20 May, 2012

Everything is Clutterin'

Like a lot of people, I have a tendency to accumulate clutter. For me, the main culprit is paper.

I print out recipes, writing tips, cute sayings, quilt patterns, all kinds of things. I save magazines, newspaper articles and birthday cards. I'm a sucker for office supplies, catalogs, and freebie calendars. In short, papers pile up. Since the papers are piling up, I don't get other things put properly away either. Before I know it, there's a paper and clutter explosion.

Frankly, I'm sick of it.

Cables and office supplies and books and papers, oh my!
We switched the office and living room a couple of weeks ago. I loved having both rooms empty of almost everything but furniture. No extra stuff, no clutter. But to do that, we had to move the extras to the kitchen table, my sewing room, and other places. Since then, the crap has begun creeping back, mostly because we occasionally need to use the kitchen table, etc. Right this moment,  I literally have a long pile of miscellaneous useful-but-rarely-used stuff sitting on the floor behind me with no better place to put it. None. Why? Because its almost entirely clutter.

I'm tired of stepping over it every time I go to my desk. I'm tired of the dog knocking it all over the otherwise clean room whenever he comes running past to see what eeeevil dog is peeing in his front yard.
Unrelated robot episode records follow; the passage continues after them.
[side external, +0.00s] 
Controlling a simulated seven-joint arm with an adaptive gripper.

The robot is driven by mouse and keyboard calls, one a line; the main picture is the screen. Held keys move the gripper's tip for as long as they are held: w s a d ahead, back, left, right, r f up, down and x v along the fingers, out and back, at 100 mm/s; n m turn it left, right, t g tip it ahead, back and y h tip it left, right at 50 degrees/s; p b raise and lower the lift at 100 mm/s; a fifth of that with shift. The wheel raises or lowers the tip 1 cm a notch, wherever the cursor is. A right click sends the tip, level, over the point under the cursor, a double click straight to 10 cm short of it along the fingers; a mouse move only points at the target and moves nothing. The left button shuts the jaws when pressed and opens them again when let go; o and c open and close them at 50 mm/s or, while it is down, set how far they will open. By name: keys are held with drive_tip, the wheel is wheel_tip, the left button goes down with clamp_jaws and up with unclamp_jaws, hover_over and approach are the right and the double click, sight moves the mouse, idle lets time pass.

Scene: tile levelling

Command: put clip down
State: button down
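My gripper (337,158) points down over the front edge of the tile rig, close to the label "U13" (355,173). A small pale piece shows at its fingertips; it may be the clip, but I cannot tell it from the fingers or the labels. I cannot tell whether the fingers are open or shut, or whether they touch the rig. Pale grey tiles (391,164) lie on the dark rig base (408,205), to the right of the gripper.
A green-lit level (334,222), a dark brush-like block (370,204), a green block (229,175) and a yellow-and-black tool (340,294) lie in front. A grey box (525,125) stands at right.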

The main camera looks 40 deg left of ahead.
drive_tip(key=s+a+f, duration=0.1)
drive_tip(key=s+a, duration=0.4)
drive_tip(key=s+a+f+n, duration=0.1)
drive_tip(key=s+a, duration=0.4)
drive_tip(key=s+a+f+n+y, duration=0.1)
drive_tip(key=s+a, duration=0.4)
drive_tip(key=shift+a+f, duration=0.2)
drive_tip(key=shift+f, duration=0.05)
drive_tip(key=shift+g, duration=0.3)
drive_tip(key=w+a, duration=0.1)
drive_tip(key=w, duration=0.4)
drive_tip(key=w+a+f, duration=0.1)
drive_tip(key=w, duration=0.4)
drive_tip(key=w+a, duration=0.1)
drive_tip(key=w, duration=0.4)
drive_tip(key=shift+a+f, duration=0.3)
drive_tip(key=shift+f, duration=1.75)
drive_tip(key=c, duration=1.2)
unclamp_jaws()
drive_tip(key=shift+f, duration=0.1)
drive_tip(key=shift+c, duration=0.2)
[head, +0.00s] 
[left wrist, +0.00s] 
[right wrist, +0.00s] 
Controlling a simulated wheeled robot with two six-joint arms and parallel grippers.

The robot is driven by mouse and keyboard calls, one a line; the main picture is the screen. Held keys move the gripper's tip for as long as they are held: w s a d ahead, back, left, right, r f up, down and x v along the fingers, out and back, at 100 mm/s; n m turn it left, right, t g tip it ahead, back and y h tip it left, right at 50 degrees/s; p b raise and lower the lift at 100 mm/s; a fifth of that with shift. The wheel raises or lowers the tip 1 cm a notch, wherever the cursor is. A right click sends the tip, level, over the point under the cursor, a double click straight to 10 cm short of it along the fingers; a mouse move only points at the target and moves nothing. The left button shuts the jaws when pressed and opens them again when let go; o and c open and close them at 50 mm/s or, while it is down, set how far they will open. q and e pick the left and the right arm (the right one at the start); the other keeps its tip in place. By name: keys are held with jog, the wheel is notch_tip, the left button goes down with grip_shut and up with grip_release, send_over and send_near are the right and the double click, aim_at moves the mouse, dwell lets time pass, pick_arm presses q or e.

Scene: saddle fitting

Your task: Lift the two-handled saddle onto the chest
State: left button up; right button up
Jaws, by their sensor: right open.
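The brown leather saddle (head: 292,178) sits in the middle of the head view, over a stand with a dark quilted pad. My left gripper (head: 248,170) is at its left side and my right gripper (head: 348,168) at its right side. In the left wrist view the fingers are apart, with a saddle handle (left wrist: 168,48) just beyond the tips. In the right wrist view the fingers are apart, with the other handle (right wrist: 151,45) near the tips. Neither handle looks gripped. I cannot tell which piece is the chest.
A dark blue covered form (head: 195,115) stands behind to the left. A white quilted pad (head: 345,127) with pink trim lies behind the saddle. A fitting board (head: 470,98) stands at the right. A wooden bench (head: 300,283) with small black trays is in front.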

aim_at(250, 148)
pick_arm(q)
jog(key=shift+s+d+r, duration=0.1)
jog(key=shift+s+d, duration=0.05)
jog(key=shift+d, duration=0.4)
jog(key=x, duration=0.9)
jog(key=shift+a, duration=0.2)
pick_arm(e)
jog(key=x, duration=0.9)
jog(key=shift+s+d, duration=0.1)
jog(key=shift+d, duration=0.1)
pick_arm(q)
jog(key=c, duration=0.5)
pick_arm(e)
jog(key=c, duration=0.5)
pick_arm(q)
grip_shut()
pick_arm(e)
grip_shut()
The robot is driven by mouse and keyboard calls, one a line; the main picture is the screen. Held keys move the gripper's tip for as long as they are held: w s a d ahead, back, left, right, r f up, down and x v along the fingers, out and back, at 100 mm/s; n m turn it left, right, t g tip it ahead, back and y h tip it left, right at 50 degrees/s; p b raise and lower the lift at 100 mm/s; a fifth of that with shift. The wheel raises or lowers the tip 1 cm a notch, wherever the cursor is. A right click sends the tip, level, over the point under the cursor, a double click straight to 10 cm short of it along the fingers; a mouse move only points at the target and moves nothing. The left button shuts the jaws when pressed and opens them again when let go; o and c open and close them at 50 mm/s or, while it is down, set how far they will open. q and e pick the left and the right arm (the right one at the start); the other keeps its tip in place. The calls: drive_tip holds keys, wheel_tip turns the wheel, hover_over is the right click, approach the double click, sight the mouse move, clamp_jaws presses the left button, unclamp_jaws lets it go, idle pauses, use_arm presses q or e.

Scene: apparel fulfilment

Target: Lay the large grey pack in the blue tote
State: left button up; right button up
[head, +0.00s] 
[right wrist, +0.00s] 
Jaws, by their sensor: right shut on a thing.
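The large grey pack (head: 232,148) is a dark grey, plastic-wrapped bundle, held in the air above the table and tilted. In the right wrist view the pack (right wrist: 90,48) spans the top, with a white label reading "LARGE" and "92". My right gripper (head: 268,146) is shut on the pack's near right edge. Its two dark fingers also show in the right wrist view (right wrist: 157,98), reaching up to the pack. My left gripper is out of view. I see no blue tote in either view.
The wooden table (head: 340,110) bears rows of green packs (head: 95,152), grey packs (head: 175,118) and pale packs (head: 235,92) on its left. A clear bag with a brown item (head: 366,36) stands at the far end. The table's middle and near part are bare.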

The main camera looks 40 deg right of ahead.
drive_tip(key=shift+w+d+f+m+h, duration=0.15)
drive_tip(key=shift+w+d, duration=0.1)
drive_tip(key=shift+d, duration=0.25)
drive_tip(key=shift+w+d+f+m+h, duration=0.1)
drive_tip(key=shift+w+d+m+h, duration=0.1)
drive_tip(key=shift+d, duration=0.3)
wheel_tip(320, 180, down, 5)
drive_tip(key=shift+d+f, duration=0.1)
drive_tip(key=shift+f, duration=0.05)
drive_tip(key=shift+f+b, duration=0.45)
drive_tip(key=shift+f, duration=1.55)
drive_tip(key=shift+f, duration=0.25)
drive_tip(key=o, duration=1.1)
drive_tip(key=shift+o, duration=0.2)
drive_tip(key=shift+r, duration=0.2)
I have too much paper clutter. I have too many quilting magazines and patterns. I have too many kitchen do-dads, too much fabric, and I'm one more kitten away from officially being a crazy cat lady.

It ends today.

I have some big totes and a deep vat of determination to put my 'rarely used but don't want to part with it' stuff in the totes, all separated and categorized by function. Writing-related books and articles. Fabric. Quilting patterns and such. Kitchen crap. All of my big clutter-monsters. They're going in totes and going in the basement. If I need something out of one of the totes - like my notes and articles on The Hero's Journey, for example - I can go down there, pull out the folder, and get what I need. If I don't need it, it'll stay in the tote. Next year, if it's still in the tote, it's outta here. No exceptions.

If I don't use it on a regular (at least weekly) basis, it's going in a !(@*$^ tote, dammit.

14 May, 2012

The Nice Squirrel

As I start this, it's Monday, a bit shy of two in the afternoon. We've just completed a rather late lunch of grilled shrimp skewers and tomato salad. It's a gorgeous day outside and we have just about every window in the house open. Bill's mowing and the kid's downstairs working on her jewelry side business. I, however, am currently sitting in our living room/office at my desktop iMac - fwiw, I do almost everything composition related on my MacBook, a traditional keyboard doesn't work as effortlessly for me. If I'm sitting here at my desk then I'm not working/writing, I'm planning my grocery trip, paying bills, or futzing around online. Today I'm online. The iPod player in my sewing room is blaring Johnny Lang, and I've spent the last half hour or so trying to get through the stack of tabs in my browser.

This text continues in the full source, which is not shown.